(Robot episode rows)
========================================

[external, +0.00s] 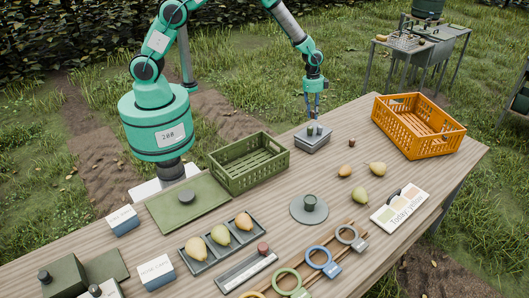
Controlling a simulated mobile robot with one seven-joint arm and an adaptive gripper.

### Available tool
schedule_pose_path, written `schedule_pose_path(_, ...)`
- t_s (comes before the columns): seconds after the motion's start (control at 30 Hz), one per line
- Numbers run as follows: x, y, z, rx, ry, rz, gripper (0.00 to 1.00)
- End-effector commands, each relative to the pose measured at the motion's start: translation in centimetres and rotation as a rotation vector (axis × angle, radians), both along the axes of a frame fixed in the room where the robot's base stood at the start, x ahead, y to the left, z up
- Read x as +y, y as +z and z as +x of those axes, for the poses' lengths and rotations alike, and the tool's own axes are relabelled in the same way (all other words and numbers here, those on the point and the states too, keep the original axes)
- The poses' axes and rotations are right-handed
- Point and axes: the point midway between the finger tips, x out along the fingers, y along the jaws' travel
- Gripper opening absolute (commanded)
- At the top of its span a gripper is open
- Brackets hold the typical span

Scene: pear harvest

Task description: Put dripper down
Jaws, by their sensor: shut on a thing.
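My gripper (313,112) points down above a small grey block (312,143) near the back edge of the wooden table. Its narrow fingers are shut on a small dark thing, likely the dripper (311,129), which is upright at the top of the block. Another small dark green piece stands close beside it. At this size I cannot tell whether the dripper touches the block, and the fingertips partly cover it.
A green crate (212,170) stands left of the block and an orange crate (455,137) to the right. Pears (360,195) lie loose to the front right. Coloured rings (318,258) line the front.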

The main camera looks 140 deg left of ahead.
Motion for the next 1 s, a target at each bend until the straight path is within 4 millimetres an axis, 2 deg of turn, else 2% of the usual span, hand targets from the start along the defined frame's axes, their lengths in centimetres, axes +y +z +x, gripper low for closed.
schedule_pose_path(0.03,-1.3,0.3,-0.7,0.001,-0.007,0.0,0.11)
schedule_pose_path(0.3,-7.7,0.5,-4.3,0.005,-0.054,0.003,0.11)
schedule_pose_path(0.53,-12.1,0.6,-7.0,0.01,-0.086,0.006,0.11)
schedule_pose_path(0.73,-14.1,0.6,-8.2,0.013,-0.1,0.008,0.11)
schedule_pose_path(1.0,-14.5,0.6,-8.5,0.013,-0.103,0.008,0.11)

========================================

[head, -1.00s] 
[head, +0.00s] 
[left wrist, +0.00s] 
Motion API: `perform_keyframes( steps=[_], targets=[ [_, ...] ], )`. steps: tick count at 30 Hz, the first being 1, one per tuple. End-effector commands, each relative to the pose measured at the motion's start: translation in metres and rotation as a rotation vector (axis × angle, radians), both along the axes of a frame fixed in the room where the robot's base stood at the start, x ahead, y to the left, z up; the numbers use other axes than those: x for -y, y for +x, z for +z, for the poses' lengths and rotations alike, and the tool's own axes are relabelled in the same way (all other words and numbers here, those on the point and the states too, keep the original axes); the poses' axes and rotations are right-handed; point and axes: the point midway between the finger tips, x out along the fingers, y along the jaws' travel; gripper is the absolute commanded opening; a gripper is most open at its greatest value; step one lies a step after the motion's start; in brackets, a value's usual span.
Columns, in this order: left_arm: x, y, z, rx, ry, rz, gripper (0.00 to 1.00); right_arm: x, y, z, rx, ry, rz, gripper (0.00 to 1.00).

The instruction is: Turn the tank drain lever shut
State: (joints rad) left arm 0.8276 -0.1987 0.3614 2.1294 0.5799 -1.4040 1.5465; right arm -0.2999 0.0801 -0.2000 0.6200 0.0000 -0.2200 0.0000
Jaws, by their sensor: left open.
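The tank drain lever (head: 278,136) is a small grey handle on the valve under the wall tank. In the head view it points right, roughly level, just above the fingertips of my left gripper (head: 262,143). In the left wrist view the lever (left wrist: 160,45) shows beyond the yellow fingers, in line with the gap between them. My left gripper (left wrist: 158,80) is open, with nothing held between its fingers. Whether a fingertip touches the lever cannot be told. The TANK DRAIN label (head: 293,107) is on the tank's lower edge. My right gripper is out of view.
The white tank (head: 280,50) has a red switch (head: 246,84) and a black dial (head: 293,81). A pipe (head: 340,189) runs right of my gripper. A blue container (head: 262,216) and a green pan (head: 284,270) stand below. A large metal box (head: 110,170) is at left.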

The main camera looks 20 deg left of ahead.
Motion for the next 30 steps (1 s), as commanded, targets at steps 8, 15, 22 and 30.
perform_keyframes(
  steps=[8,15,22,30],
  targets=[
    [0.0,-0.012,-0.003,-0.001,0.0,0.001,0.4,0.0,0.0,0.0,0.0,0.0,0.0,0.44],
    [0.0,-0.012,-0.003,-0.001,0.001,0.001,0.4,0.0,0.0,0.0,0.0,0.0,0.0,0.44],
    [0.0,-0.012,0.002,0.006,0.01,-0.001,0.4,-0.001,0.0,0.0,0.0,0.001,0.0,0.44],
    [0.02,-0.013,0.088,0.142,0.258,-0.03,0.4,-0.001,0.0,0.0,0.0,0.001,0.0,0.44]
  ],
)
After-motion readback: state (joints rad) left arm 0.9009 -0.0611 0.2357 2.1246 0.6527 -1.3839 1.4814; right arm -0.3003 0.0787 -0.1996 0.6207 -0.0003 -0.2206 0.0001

========================================

SHORT EXERCISE:
Look through the entries above and quote exactly the lines from the line with "### Available tool" to the line with "- End-effector commands, each", counting both of those lines.

TASK RESULT:
### Available tool
schedule_pose_path, written `schedule_pose_path(_, ...)`
- t_s (comes before the columns): seconds after the motion's start (control at 30 Hz), one per line
- Numbers run as follows: x, y, z, rx, ry, rz, gripper (0.00 to 1.00)
- End-effector commands, each relative to the pose measured at the motion's start: translation in centimetres and rotation as a rotation vector (axis × angle, radians), both along the axes of a frame fixed in the room where the robot's base stood at the start, x ahead, y to the left, z up

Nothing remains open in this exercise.